Written request:
In this exercise, print only the lines of the records below from the one with "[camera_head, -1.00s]" through the one with "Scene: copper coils", inclusive. Pictures are not part of the copy.

═══ Dataset records ═══

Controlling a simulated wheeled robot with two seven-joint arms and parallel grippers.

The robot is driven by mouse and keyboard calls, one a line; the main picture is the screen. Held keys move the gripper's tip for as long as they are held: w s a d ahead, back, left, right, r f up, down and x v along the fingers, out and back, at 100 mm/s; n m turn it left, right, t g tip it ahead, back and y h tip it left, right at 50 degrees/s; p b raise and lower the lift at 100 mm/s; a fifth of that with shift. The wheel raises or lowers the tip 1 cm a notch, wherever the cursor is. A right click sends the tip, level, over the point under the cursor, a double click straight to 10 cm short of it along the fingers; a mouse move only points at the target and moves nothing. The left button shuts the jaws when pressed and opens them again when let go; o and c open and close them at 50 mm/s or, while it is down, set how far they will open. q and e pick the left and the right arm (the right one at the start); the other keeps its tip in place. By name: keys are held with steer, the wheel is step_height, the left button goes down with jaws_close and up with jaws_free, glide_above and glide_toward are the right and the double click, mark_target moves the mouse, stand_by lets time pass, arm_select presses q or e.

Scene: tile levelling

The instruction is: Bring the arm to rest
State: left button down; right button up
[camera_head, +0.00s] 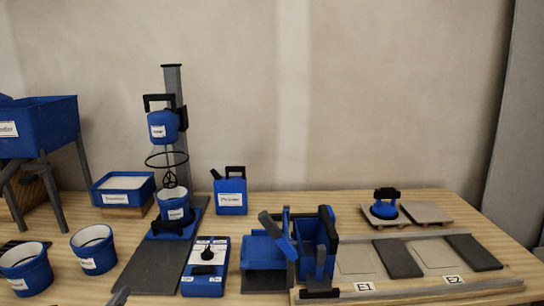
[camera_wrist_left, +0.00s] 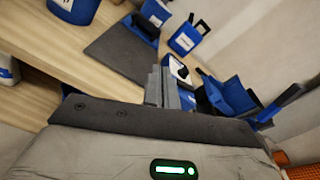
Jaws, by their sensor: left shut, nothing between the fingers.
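My left gripper (camera_head: 120,297) shows only as a small grey tip at the bottom edge of the head view, left of the middle. In the left wrist view my left gripper's fingers (camera_wrist_left: 163,85) are together with nothing between them, apart from the bench things beyond. The rest of the left arm is outside the head view. My right gripper is in neither view.
The wooden bench (camera_head: 80,212) holds a mixer stand (camera_head: 174,85), blue buckets (camera_head: 94,249), a jug (camera_head: 230,196), a blue control box (camera_head: 205,266), a blue rack (camera_head: 264,250) and a tile frame (camera_head: 400,298) with grey tiles (camera_head: 398,258). A wall stands behind.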

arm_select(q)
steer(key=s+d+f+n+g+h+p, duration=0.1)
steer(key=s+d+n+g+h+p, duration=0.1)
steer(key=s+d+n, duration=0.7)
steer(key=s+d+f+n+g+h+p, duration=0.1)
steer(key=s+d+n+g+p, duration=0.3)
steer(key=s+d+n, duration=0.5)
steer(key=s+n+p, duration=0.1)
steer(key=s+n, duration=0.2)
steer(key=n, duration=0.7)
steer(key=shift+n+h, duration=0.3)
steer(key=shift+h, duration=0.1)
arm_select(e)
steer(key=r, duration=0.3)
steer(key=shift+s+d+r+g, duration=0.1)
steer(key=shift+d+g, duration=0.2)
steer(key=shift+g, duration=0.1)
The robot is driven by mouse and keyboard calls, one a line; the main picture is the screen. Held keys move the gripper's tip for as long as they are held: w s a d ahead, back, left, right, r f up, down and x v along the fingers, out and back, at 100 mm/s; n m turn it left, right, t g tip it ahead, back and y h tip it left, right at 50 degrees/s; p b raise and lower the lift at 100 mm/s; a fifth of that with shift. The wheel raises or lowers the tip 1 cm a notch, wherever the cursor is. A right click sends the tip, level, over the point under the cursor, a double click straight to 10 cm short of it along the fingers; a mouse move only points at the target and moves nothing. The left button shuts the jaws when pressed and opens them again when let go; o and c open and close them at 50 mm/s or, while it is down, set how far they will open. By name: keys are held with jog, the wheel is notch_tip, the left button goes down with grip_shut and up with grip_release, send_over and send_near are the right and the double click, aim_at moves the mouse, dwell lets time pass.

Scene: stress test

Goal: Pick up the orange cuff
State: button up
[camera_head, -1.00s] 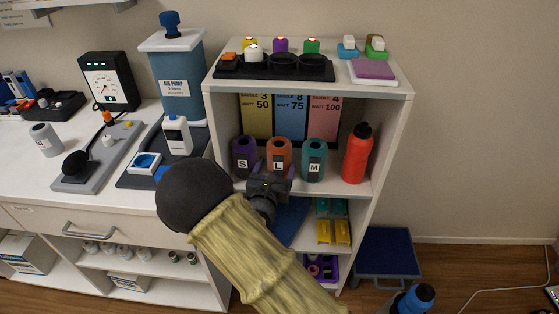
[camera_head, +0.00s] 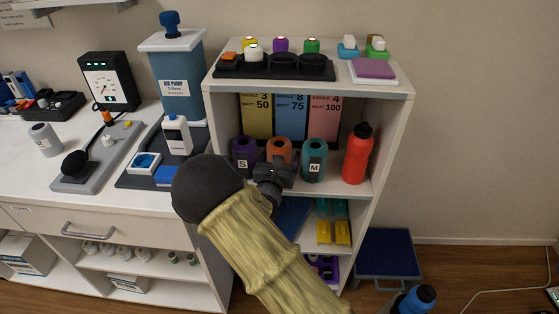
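The orange cuff (camera_head: 279,149) stands upright on the upper shelf, between a purple cuff marked S (camera_head: 244,155) and a teal cuff marked M (camera_head: 314,160). My gripper (camera_head: 277,170) is right in front of the orange cuff and covers its lower part and its letter label. Only the orange cuff's top and upper side show. The gripper's fingers are dark and partly hidden by its own body, so I cannot tell whether they are open or touch the cuff.
A red bottle (camera_head: 357,153) stands right of the teal cuff. Yellow, blue and pink cards (camera_head: 290,117) stand behind the cuffs. The shelf unit's top board (camera_head: 386,92) is above, and the right side wall (camera_head: 388,140) bounds the shelf. A counter with devices is on the left.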

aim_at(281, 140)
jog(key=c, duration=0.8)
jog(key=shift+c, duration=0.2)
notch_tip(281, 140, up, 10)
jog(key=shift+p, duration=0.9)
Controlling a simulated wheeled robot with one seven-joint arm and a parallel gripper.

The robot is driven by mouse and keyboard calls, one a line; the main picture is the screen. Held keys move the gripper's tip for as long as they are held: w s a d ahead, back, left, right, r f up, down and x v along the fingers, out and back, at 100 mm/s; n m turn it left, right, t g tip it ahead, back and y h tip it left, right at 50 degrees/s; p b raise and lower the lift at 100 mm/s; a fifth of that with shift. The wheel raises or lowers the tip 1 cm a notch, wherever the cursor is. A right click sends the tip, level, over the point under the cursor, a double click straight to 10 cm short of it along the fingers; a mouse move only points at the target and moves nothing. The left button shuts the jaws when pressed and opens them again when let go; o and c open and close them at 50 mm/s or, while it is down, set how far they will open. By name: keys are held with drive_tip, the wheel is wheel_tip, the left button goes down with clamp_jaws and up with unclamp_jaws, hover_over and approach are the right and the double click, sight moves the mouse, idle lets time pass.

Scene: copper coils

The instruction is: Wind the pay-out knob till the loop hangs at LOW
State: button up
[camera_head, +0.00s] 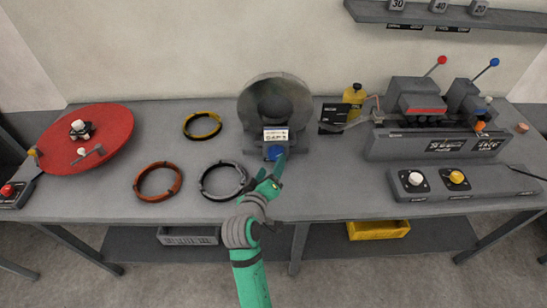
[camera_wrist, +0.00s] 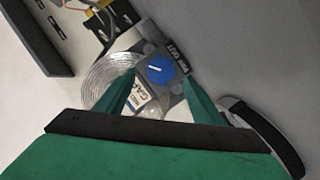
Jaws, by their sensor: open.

═══

Exercise response:
[camera_head, -1.00s] 
[camera_head, +0.00s] 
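The orange cuff (camera_head: 279,149) stands upright on the upper shelf, between a purple cuff marked S (camera_head: 244,155) and a teal cuff marked M (camera_head: 314,160). My gripper (camera_head: 277,170) is right in front of the orange cuff and covers its lower part and its letter label. Only the orange cuff's top and upper side show. The gripper's fingers are dark and partly hidden by its own body, so I cannot tell whether they are open or touch the cuff.
A red bottle (camera_head: 357,153) stands right of the teal cuff. Yellow, blue and pink cards (camera_head: 290,117) stand behind the cuffs. The shelf unit's top board (camera_head: 386,92) is above, and the right side wall (camera_head: 388,140) bounds the shelf. A counter with devices is on the left.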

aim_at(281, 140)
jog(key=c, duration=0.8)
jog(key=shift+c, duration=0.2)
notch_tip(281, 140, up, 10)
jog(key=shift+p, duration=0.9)
Controlling a simulated wheeled robot with one seven-joint arm and a parallel gripper.

The robot is driven by mouse and keyboard calls, one a line; the main picture is the screen. Held keys move the gripper's tip for as long as they are held: w s a d ahead, back, left, right, r f up, down and x v along the fingers, out and back, at 100 mm/s; n m turn it left, right, t g tip it ahead, back and y h tip it left, right at 50 degrees/s; p b raise and lower the lift at 100 mm/s; a fifth of that with shift. The wheel raises or lowers the tip 1 cm a notch, wherever the cursor is. A right click sends the tip, level, over the point under the cursor, a double click straight to 10 cm short of it along the fingers; a mouse move only points at the target and moves nothing. The left button shuts the jaws when pressed and opens them again when let go; o and c open and close them at 50 mm/s or, while it is down, set how far they will open. By name: keys are held with drive_tip, the wheel is wheel_tip, the left button goes down with clamp_jaws and up with unclamp_jaws, hover_over and approach are the right and the double click, sight moves the mouse, idle lets time pass.

Scene: copper coils

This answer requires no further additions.